在断裂情节的“穿插”中,还有一些情节本身并没有实际的意义,更多是为了延长读者的感受过程。例如,在35至38段中,巴塞尔姆就利用重复排比,达成一种“阻滞”的叙事效果。这些句子,如“比胯部上踢上一脚要好一些”、“比尖棍在眼睛上戳一下要好一些”、“比一条湿淋淋的鱼猛地一下拍在肚皮上要好一些”,以及“比一块石头砰地一声击在后背上要好一些”[4],像流水线上的产品一样一一被抛出,让读者在阅读过程中感受到一种层层推进的紧迫感。但问题是,这些比较并无明确的主体,也缺乏传统叙事所依赖的因果链条,因而带给读者一种难以捉摸的阅读体验。又比如在第63段中,巴塞尔姆则突然开始罗列出死去的骑士来:
以下所列骑士爬山未成,正在尸体堆里呻吟:吉尔斯·吉尔福特爵士,亨利·洛弗尔爵士,阿尔伯特·邓尼爵士,尼古拉斯·沃克斯爵士,帕特里克·格里福特爵士,托马斯·格雷爵士,彼德·科尔威利爵士,约翰·布伦特爵士,理查德·弗农爵士,瓦尔特·威勒比爵士,斯蒂芬·斯彼尔爵士,罗杰·福尔康布里奇爵士,克劳伦斯·沃恩爵士,休伯特·拉特克利夫爵士,詹姆斯·蒂勒尔爵士,瓦尔特·赫伯特爵士,罗伯特·布劳肯伯里爵士,莱昂内尔·波福特爵士和许多其他的人。[4]

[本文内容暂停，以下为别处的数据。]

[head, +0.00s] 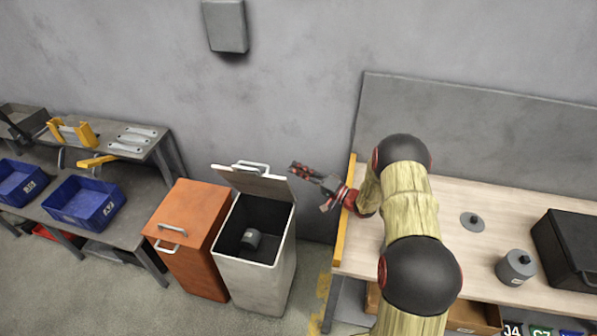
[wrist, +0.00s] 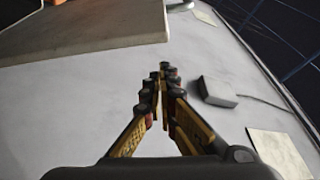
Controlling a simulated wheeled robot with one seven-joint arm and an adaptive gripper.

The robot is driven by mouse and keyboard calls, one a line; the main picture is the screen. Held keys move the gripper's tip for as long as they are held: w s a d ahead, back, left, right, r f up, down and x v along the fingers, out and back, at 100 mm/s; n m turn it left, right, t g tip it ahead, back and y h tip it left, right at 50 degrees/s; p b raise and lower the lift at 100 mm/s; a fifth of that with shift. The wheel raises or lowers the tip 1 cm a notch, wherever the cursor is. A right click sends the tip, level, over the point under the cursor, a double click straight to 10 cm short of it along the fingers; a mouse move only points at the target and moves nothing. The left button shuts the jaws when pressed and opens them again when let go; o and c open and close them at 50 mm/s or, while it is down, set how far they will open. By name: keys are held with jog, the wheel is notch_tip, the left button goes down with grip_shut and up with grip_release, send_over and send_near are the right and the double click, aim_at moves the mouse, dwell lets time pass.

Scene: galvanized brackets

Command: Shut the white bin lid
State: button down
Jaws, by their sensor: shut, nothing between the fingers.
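The white bin (head: 262,283) stands on the floor in the head view, left of the workbench. Its lid (head: 252,183) is up, tilted back toward the wall, with a handle on its upper edge. The bin's mouth is open and a grey cylindrical item (head: 250,238) lies inside. My gripper (head: 294,167) is just right of the raised lid, pointing left, and appears apart from it. In the wrist view my gripper (wrist: 167,72) has its fingers together, with nothing between them. A flat slab at upper left there is not clear enough to identify.
An orange bin (head: 190,232) with its lid down stands close on the left. The workbench (head: 480,190) is at right, with a grey canister (head: 515,267) and a black case (head: 570,250). A grey box (head: 226,27) hangs on the wall above.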

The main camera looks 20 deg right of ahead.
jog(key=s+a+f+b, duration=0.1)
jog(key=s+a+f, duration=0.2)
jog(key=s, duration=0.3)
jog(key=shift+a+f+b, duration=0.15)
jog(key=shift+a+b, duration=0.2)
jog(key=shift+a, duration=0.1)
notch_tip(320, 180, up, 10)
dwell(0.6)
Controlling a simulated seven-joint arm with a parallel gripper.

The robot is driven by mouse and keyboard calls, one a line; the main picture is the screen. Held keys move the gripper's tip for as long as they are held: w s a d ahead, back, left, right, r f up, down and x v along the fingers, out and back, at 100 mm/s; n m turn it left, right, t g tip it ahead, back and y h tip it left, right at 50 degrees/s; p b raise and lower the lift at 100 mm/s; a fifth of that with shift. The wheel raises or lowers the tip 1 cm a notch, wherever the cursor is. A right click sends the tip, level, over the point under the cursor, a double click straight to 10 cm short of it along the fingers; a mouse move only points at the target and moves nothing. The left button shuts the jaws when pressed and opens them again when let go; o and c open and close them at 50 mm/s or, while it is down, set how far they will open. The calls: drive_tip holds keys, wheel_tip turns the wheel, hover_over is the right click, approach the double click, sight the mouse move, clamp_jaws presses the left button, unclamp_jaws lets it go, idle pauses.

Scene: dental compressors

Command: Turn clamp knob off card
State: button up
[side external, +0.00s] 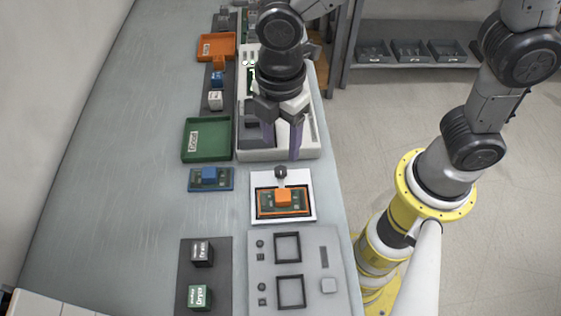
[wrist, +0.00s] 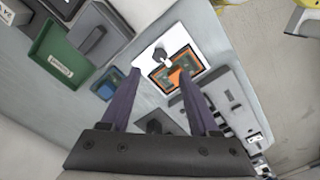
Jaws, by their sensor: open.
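The clamp knob (side external: 281,172) is a small dark knob with a light arm at the back edge of a white fixture plate (side external: 261,182). The card (side external: 270,205) lies on that plate, green with an orange border and an orange block (side external: 284,197) on it. In the wrist view the knob (wrist: 160,54) stands beside the card (wrist: 178,72), and its white arm reaches to the card's edge. My gripper (side external: 281,152) is open and empty, pointing down above and behind the knob. In the wrist view its two dark purple fingers (wrist: 160,88) are spread wide, apart from the knob.
A green tray (side external: 185,154) and a blue card with a blue block (side external: 209,174) lie left of the fixture. A grey panel with square frames (side external: 329,240) lies in front. A dark mat with two cubes (side external: 191,272) sits front left. A white machine housing (side external: 245,155) stands behind.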

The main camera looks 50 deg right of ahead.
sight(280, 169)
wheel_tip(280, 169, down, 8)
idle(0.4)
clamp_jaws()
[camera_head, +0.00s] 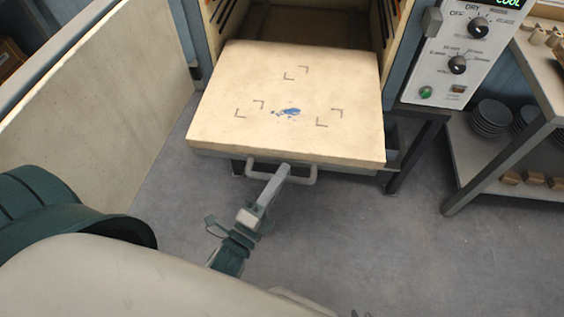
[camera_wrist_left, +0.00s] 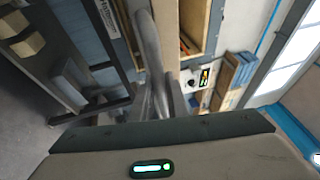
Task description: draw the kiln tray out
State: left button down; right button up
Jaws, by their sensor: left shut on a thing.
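The kiln tray (camera_head: 290,97) is a flat cream slab with corner marks and a blue smear on its top. In the head view it stands well out of the open kiln (camera_head: 304,20), with its back edge at the kiln mouth. A pale bar handle (camera_head: 313,175) runs along its front edge. My left gripper (camera_head: 284,170) is shut on the handle near its middle. In the left wrist view the gripper fingers (camera_wrist_left: 160,100) show only in part, beside the handle bar (camera_wrist_left: 147,45). My right gripper is not in view.
The kiln door (camera_head: 100,110) stands open on the left. A control panel (camera_head: 468,55) is at the kiln's right. A shelf rack with a stack of plates (camera_head: 490,119) and small blocks stands at the far right. The floor (camera_head: 350,240) in front of the tray is clear.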

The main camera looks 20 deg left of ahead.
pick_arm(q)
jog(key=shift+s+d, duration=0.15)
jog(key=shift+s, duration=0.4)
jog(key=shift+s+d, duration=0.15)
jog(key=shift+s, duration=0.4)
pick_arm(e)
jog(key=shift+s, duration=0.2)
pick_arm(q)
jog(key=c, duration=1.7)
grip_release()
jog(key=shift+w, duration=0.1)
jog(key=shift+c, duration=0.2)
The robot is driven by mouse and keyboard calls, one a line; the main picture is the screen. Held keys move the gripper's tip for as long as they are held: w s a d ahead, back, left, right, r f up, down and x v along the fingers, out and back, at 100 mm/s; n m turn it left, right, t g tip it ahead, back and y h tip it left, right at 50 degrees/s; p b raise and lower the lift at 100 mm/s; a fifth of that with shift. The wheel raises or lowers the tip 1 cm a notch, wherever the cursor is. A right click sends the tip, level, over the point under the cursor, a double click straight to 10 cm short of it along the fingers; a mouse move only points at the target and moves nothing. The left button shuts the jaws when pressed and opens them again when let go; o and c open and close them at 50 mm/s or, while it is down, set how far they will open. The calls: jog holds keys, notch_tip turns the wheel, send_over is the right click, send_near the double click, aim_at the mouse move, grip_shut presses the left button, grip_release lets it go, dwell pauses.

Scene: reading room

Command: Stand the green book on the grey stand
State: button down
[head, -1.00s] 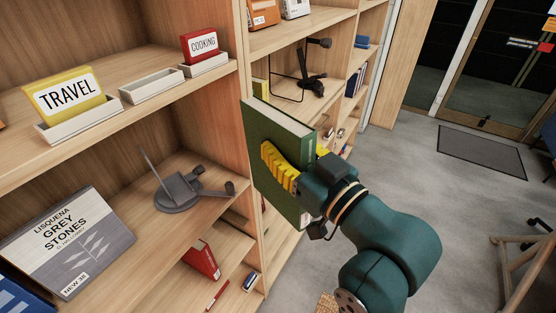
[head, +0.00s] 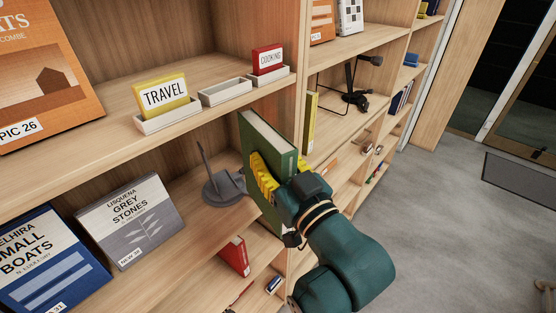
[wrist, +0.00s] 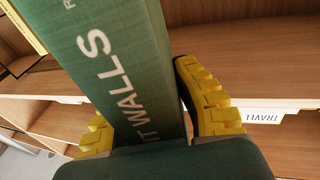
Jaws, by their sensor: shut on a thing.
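The green book (head: 268,139) is held upright in my gripper (head: 262,178), whose yellow fingers press on its two covers. In the wrist view the green spine (wrist: 118,62) with white lettering runs between the yellow fingers (wrist: 155,122). The grey stand (head: 222,186) is on the middle shelf, just left of the book, with its thin upright post rising from a round base. The book hides the right part of the stand in the head view. The book appears apart from the stand, near the shelf's front edge.
The grey book (head: 131,222) and blue book (head: 48,262) stand left on the same shelf. Above are the yellow TRAVEL card (head: 162,98), an empty white holder (head: 224,92) and the red COOKING card (head: 268,60). A vertical divider (head: 299,60) stands right of the bay. A red book (head: 234,256) is below.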

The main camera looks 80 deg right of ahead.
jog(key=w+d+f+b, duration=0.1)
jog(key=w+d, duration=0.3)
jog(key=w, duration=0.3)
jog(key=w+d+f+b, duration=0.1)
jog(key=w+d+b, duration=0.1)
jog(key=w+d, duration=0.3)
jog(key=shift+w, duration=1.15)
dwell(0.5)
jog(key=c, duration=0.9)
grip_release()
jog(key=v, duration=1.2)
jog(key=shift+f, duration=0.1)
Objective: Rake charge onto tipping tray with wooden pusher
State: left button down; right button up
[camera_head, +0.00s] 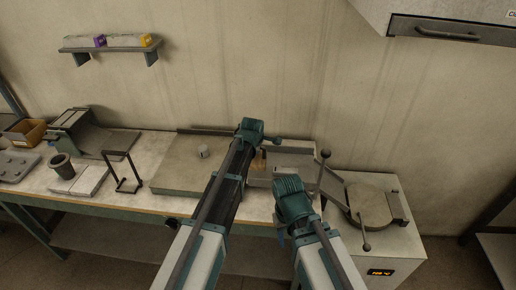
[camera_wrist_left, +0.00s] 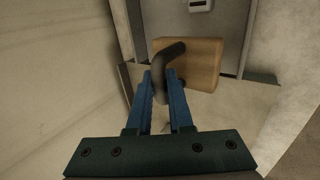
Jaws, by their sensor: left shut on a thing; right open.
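The wooden pusher (camera_wrist_left: 205,65) is a tan block with a dark curved handle. In the left wrist view, my left gripper (camera_wrist_left: 160,82) is shut on that handle. In the head view, the pusher's block (camera_head: 258,163) shows partly beside my left wrist, whose fingers are mostly hidden. A grey metal tray (camera_head: 292,160), apparently the tipping tray, lies just right of the pusher at the bench's right end. My right gripper (camera_head: 281,239) is open, empty and low in front of the bench edge. I cannot make out any charge.
A round-lidded furnace unit (camera_head: 370,207) with ball-ended levers stands right of the tray. A flat board (camera_head: 180,178) with a small grey cylinder (camera_head: 202,152) lies left. A dark cup (camera_head: 62,167) and black stand (camera_head: 125,172) are further left. A shelf (camera_head: 110,47) hangs above.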

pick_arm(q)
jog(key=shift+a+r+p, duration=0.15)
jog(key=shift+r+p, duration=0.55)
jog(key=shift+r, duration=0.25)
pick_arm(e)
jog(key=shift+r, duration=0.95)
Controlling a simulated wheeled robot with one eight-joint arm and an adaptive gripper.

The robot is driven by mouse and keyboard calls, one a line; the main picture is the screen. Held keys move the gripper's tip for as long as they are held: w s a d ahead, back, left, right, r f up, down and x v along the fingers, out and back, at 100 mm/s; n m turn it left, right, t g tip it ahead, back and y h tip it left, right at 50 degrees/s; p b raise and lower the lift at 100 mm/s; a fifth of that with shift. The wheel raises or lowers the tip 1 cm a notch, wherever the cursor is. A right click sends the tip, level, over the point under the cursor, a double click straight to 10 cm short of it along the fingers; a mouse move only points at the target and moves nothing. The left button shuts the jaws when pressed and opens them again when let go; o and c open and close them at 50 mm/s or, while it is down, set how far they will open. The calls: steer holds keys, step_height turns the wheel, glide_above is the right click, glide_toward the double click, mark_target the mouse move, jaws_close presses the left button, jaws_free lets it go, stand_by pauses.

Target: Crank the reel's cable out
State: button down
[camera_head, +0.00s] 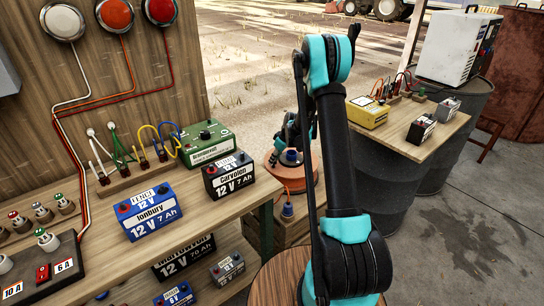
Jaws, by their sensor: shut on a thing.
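The orange reel (276,170) lies on a wooden crate in the gap between the two tables, partly hidden by my arm. A dark blue crank knob (290,157) stands up on it. My gripper (289,146) reaches down from above the reel and is shut on the crank knob; its far side is behind my arm. An orange cable (287,190) comes off the reel's front and hangs down a short way to a blue plug (287,209).
The left bench holds a blue battery (150,212), a black battery (228,177) and a green box (207,143). More batteries sit on a shelf below. A small table (440,133) on a dark drum stands to the right. Concrete floor is clear at lower right.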

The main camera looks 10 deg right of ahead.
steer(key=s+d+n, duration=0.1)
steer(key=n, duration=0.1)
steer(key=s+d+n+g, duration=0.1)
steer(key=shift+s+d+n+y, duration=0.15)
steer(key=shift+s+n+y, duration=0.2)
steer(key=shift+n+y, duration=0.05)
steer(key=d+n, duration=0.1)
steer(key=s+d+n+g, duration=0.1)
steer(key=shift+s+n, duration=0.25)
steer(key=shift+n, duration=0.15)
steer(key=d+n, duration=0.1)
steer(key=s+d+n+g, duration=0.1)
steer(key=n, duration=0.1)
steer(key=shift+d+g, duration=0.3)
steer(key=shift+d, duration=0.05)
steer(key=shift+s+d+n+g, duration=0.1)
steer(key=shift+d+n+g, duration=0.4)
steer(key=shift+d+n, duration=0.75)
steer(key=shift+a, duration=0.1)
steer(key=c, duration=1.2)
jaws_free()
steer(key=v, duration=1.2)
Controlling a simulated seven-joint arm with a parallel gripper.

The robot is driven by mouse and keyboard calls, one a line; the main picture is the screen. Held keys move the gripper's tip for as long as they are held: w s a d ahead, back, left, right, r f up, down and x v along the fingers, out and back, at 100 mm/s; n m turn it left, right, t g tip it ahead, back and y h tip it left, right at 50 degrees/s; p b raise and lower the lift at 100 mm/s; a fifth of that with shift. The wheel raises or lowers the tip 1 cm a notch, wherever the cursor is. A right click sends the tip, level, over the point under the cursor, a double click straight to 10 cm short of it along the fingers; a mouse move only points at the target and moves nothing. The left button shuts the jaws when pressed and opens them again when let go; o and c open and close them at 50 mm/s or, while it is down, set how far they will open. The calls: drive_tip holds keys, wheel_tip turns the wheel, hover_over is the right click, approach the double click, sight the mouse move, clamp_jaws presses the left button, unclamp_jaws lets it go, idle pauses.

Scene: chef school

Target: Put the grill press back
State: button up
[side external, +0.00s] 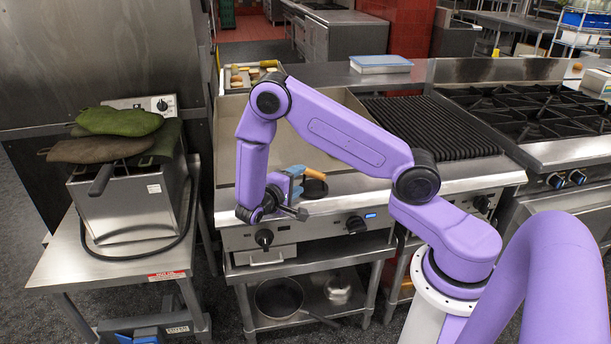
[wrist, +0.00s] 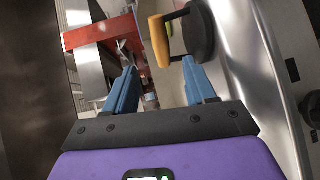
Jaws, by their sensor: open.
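The grill press has a round black plate (side external: 316,188) and a tan wooden handle (side external: 308,172). It sits at the steel front ledge of the griddle in the side view. In the wrist view its black plate (wrist: 200,30) is at the upper right, with the wooden handle (wrist: 159,42) to its left. My gripper (side external: 295,175) is open with blue fingers, just left of the press. In the wrist view the handle appears just beyond the fingertips (wrist: 158,67), in line with the gap between them, not gripped. Part of the press is hidden by the gripper in the side view.
The flat griddle (side external: 228,135) lies behind the ledge, and a ribbed grill (side external: 425,125) is to its right. Control knobs (side external: 356,224) line the front panel. A fryer (side external: 130,205) with green cloth-like items on top stands at the left. A pan (side external: 279,297) is on the lower shelf.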

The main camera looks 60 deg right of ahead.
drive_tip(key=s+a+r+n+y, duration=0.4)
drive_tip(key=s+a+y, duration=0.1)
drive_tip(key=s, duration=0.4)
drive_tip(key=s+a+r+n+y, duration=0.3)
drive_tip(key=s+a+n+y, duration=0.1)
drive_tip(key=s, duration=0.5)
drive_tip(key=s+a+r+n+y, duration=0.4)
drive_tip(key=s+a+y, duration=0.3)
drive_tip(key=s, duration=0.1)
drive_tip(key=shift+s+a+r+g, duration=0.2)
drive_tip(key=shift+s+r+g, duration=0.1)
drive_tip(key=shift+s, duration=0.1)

在这里,巴塞尔姆本可用如“众多骑士牺牲”一笔带过的话语来简化,但他却将其刻意延展为具体姓名与头衔的罗列,主动设置叙事“阻滞”迫使读者放慢阅读速度。当读者试图理解这些突兀引文的用意时,实际上正在经历巴塞尔姆设计的认知重构过程,这也正是陌生化理论的核心要义所在——通过打破阅读惯性,重新激活对文本的敏感度。
5. 结语
在《情节编构手法与一般风格手法的联系》一文中,什克洛夫斯基曾就母题与情节的普遍规律指出:“艺术作品是在与其他作品联想的背景上,并通过这种联想而被感受的。”[3]这一规律在巴塞尔姆的后现代童话《玻璃山》中得到了充分体现。《玻璃山》既以戏仿解构了“骑士救公主”与成长等的经典母题–情节,又通过后现代叙事策略对其进行创新性重构,延续了童话文类的生命力。其刻意弱化主题情节、“穿插”断裂情节的策略,不仅模拟了后现代经验的碎片化本质,更在叙事表层之下埋设着对当代社会超现实图景的隐喻性编码。当读者穿行于这座由熟悉符号与陌生体验构筑的玻璃迷宫时,文本本身也成为了折射后现代生存境况的多棱镜——既照见文化记忆的深层结构,又凸显出现实世界的认知裂隙与荒诞逻辑,最终指引读者在碎片化的叙事中寻找新的意义与价值。